William Barr is receiving a large amount of pushback after he pushed for the war on encryption to be fought on American soil once again.
Earlier this month, spy agencies from the Five Eyes nations continued to push for a war on encryption. The effort to make the Internet less secure is motivating more nations to consider a push to make less secure. Canada openly contemplated joining the war on encryption.
Meanwhile, the Trump administration in the US discussed the idea of initiating their version on the war on encryption. William Barr later on that month added pressure to initiate that war on encryption. The idea in the US is to ban all encryption law enforcement cannot crack or have backdoor access.
Now, critics are pushing back against Barr. Broadcasting Cable is pointing to an open letter signed by multiple organizations. From the report:
In a July 23 speech at an international cybersecurity conference, Barr said that time was running out on warrant-proof encryption and that the alternative was a crime-filled, “law-fee” internet.
As to providing government access to communications information, Barr said that as a former telecom exec (Verizon), he has been there and it can be done.
In a piece posted on New America’s Web site and supported by its Open Technology Institute, as well as Access Now, Center for Democracy & Technology, Electronic Frontier Foundation, Engine, Internet Society, and TechFreedom.
“Strong digital encryption is the bedrock infrastructure that allows everyday people, businesses, and our government to trust technology for critical needs,” the piece asserted. “Barr’s demand that tech companies give law enforcement special access to encrypted devices would seriously violate that trust, compromising the security of potentially billions of people by creating a vulnerability that criminals and terrorists could easily exploit.”
The Electronic Frontier Foundation (EFF), for it’s part, posted their own response on their site. From the EFF:
Last week, Attorney General William Barr and FBI Director Christopher Wray chose to spend some of their time giving speeches demonizing encryption and calling for the creation of backdoors to allow the government access to encrypted data. You should not spend any of your time listening to them.
Don’t be mistaken; the threat to encryption remains high. Australia and the United Kingdom already have laws in place that can enable those governments to undermine encryption, while other countries may follow. And it’s definitely dangerous when senior U.S. law enforcement officials talk about encryption the way Barr and Wray did.
The reason to ignore these speeches is that DOJ and FBI have not proven themselves credible on this issue. Instead, they have a long track record of exaggeration and even false statements in support of their position. That should be a bar to convincing anyone—especially Congress—that government backdoors are a good idea.
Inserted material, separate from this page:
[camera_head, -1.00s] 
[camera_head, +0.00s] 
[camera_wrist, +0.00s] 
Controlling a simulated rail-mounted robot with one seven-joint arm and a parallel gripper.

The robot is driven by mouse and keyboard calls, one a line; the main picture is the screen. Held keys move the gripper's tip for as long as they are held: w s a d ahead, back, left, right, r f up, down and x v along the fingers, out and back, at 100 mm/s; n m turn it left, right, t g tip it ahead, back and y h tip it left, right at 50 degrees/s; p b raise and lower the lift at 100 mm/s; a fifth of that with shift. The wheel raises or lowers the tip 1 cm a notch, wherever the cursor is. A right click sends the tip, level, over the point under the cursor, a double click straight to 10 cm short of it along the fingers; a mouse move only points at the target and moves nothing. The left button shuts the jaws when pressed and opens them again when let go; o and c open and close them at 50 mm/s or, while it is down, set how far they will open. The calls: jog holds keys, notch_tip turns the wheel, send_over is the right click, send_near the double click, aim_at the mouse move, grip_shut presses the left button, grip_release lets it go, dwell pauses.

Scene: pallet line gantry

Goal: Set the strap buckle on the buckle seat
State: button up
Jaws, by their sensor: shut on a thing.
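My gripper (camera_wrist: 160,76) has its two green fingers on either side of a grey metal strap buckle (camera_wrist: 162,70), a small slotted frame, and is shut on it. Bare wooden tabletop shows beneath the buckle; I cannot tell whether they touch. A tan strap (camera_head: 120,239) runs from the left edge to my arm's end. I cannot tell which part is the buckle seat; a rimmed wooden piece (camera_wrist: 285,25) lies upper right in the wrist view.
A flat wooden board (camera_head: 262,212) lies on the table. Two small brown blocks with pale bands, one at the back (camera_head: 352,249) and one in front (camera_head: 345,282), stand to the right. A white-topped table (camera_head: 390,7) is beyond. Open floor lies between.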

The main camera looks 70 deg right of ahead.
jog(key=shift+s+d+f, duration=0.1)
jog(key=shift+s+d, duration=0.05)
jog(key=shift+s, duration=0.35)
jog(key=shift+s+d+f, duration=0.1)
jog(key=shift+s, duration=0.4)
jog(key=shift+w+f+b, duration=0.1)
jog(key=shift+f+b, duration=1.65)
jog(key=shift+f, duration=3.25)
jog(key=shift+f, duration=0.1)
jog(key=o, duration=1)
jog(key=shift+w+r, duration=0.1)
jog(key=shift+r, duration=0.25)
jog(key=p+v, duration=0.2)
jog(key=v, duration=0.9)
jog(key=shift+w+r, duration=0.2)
Barr expressed confidence in the tech sector’s “ingenuity” to design a backdoor for law enforcement that will stand up to any unauthorized access, paying no mind to the broad technical and academic consensus in the field that this risk is unavoidable. As the prominent cryptographer and Johns Hopkins University computer science professor Matt Green pointed out on Twitter, the Attorney General made sweeping, impossible-to-support claims that digital security would be largely unaffected by introducing new backdoors. Although Barr paid the barest lip service to the benefits of encryption—two sentences in a 4,000 word speech—he ignored numerous ways encryption protects us all, including preserving not just digital but physical security for the most vulnerable users.
For all of Barr and Wray’s insistence that encryption poses a challenge to law enforcement, you might expect that that would be the one area where they’d have hard facts and statistics to back up their claims, but you’d be wrong. Both officials asserted it’s a massive problem, but they largely relied on impossible-to-fact-check stories and counterfactuals. If the problem is truly as big as they say, why can’t they provide more evidence? One answer is that prior attempts at proof just haven’t held up.
The organization went on to offer examples of what they say are falsehoods and exaggerated statistics pushed by organizations hoping to weaken encryption.
One aspect that is curious is that the EFF is encouraging people to ignore the statements made by these officials. Given that they hold positions that can influence lawmaking, one would think it would make more sense to simply debunk their conspiracy theories rather than ignore them. It’s possible that there is a much broader strategy at play here.
Either way, this is showing that the war on encryption is certainly alive and well in the US. One hopes that it doesn’t extend beyond high ranking officials saying that weakening encryption is a good idea.